>>>

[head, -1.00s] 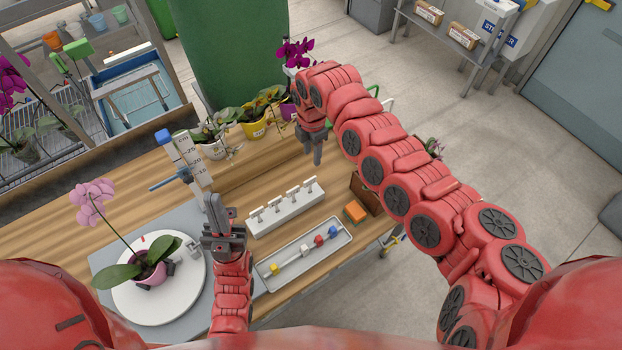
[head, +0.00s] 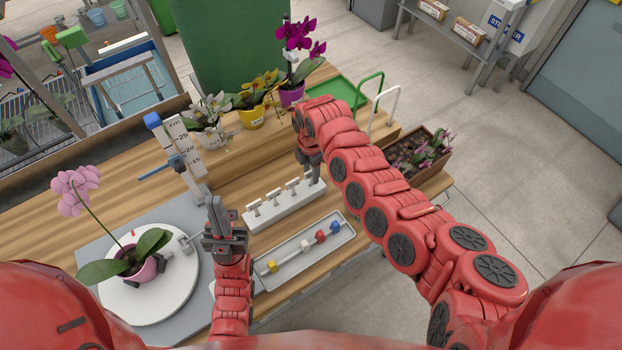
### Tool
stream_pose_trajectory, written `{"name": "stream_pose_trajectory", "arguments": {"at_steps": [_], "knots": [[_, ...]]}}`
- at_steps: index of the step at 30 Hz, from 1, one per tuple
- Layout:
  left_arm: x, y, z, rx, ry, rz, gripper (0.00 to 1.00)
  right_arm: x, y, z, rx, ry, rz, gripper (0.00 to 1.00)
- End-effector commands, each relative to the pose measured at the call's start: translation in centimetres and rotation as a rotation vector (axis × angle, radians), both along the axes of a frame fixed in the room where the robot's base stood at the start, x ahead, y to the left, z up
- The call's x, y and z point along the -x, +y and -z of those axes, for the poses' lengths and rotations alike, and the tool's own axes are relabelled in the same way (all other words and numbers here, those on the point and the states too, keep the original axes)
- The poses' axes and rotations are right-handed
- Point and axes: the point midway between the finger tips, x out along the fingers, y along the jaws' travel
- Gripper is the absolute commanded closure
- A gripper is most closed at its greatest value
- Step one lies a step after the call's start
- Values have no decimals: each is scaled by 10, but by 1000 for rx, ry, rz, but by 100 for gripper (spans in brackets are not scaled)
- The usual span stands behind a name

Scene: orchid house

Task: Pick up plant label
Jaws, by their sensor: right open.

<<<

Goal of the exercise:
Give back every line exactly as it stands, pictures excluded.

Answer to this task:
[head, -1.00s] 
[head, +0.00s] 
### Tool
stream_pose_trajectory, written `{"name": "stream_pose_trajectory", "arguments": {"at_steps": [_], "knots": [[_, ...]]}}`
- at_steps: index of the step at 30 Hz, from 1, one per tuple
- Layout:
  left_arm: x, y, z, rx, ry, rz, gripper (0.00 to 1.00)
  right_arm: x, y, z, rx, ry, rz, gripper (0.00 to 1.00)
- End-effector commands, each relative to the pose measured at the call's start: translation in centimetres and rotation as a rotation vector (axis × angle, radians), both along the axes of a frame fixed in the room where the robot's base stood at the start, x ahead, y to the left, z up
- The call's x, y and z point along the -x, +y and -z of those axes, for the poses' lengths and rotations alike, and the tool's own axes are relabelled in the same way (all other words and numbers here, those on the point and the states too, keep the original axes)
- The poses' axes and rotations are right-handed
- Point and axes: the point midway between the finger tips, x out along the fingers, y along the jaws' travel
- Gripper is the absolute commanded closure
- A gripper is most closed at its greatest value
- Step one lies a step after the call's start
- Values have no decimals: each is scaled by 10, but by 1000 for rx, ry, rz, but by 100 for gripper (spans in brackets are not scaled)
- The usual span stands behind a name

Scene: orchid house

Task: Pick up plant label
Jaws, by their sensor: right open.

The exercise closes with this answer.